If one were designing a language to facilitate the construction and use of immutable objects, it may be helpful for it to declare methods as being usable only during construction, only after construction, or either; fields could be declared as being non-dereferenceable during construction and read-only afterward; parameters could likewise be tagged to indicate that should be non-dereferenceable. Under such a system, it would be possible for a compiler to allow the construction of data structures which referred to each other, but where no property could ever change after it was observed. As to whether the benefits of such static checking would outweigh the cost, I'm not sure, but it might be interesting.

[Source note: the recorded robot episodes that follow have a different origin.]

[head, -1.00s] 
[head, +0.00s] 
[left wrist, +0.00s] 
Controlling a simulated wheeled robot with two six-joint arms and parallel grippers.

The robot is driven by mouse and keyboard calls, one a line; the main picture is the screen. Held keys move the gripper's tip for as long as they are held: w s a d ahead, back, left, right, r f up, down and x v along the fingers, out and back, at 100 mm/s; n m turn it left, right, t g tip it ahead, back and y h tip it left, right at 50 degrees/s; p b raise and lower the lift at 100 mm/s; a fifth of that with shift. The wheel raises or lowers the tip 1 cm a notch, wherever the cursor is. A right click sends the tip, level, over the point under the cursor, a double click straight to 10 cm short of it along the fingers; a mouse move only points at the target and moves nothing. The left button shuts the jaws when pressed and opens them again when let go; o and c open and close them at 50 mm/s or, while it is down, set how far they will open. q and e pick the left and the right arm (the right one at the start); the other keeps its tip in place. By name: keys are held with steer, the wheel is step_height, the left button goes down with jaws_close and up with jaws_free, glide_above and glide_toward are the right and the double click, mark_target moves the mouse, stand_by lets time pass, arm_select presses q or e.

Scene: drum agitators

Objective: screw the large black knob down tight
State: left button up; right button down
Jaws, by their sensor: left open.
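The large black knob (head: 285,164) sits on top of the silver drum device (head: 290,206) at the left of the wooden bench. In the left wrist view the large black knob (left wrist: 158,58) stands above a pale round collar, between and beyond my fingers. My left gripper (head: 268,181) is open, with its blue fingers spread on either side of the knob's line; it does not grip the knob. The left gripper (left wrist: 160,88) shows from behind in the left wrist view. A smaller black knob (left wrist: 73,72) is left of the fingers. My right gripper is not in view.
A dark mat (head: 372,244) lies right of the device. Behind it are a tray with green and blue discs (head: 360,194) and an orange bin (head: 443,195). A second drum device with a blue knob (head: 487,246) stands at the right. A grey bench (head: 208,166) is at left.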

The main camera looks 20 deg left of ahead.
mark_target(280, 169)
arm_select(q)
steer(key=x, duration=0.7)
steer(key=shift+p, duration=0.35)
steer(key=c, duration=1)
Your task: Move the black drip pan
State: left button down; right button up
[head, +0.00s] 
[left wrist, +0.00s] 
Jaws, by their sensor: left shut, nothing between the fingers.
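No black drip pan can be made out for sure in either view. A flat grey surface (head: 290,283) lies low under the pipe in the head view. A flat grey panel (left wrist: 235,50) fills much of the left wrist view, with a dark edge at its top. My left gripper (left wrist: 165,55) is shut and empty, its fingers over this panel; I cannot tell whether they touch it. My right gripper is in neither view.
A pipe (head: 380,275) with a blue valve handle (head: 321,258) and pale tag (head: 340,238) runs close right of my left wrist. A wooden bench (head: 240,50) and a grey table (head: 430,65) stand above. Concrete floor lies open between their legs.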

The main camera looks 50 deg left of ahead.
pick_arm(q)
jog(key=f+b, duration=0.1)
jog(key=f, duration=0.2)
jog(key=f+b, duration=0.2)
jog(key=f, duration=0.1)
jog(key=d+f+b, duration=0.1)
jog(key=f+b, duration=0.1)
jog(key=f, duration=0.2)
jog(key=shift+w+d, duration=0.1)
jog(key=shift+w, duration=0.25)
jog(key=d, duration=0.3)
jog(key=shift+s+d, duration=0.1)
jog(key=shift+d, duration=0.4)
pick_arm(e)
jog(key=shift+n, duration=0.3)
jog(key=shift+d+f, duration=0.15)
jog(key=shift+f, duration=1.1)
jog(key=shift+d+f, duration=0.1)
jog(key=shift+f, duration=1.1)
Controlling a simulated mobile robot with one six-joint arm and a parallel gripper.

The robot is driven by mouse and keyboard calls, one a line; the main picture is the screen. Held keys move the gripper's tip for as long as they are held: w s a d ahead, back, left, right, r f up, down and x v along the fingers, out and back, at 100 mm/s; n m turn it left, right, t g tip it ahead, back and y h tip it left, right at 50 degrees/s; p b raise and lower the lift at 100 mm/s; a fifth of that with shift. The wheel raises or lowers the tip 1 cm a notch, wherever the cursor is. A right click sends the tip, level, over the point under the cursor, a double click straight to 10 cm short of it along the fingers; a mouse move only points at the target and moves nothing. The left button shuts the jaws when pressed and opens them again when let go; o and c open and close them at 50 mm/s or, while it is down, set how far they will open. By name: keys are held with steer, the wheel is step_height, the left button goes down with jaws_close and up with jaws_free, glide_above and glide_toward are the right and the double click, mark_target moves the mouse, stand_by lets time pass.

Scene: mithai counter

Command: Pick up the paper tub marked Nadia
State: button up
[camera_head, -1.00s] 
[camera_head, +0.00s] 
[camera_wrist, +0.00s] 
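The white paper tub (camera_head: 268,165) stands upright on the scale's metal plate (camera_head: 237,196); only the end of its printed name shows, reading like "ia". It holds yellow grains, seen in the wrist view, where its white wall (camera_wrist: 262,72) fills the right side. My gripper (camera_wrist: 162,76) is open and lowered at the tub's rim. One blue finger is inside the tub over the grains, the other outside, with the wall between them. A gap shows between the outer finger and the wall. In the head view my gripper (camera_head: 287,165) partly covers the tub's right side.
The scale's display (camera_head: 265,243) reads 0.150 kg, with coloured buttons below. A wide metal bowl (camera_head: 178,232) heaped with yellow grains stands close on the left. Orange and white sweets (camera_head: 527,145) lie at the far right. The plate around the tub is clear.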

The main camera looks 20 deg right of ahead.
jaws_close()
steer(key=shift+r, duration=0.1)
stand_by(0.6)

Incidentally, a related feature which would be helpful would be the ability to declare parameters and function returns as ephemeral, returnable, or (the default) persistable. If a parameter or function return were declared ephemeral, it could not be copied to any field nor passed as a persistable parameter to any method. Additionally, passing an ephemeral or returnable value as a returnable parameter to a method would cause the return value of the function to inherit the restrictions of that value (if a function has two returnable parameters, its return value would inherit the more restrictive constraint from its parameters). A major weakness with Java and .net is that all object references are promiscuous; once outside code gets its hands on one, there's no telling who may end up with it. If parameters could be declared ephemeral, it would more often be possible for code which held the only reference to something to know it held the only reference, and thus avoid needless defensive copy operations. Additionally, things like closures could be recycled if the compiler could know that no references to them existed after they returned.